▶ [SOURCE DATA]
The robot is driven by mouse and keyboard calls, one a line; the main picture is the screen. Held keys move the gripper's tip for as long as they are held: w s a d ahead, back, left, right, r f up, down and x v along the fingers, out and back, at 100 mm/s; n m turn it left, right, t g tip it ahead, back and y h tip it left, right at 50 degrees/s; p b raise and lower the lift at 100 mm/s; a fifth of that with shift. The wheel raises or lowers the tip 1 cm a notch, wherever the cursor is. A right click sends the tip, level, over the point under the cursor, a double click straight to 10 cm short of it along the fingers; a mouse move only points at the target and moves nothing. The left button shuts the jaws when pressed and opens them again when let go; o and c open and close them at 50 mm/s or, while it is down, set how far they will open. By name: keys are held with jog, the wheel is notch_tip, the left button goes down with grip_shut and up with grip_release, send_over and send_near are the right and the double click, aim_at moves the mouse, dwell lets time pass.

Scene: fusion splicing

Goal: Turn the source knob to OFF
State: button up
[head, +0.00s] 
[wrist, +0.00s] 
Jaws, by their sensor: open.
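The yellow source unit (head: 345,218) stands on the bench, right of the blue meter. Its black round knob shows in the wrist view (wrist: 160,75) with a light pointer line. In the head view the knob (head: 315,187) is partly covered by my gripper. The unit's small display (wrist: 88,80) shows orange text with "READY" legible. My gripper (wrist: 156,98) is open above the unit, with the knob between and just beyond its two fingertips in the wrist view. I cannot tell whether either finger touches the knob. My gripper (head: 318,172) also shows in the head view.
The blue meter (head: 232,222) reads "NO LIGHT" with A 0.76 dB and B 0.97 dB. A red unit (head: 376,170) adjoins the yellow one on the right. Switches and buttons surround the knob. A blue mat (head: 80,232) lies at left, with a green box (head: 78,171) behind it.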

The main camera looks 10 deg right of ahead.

▶ [TASK INSTRUCTIONS]
Provide only the count of lines in the data above that include the string "main".

▶ [THE SOLUTION]
2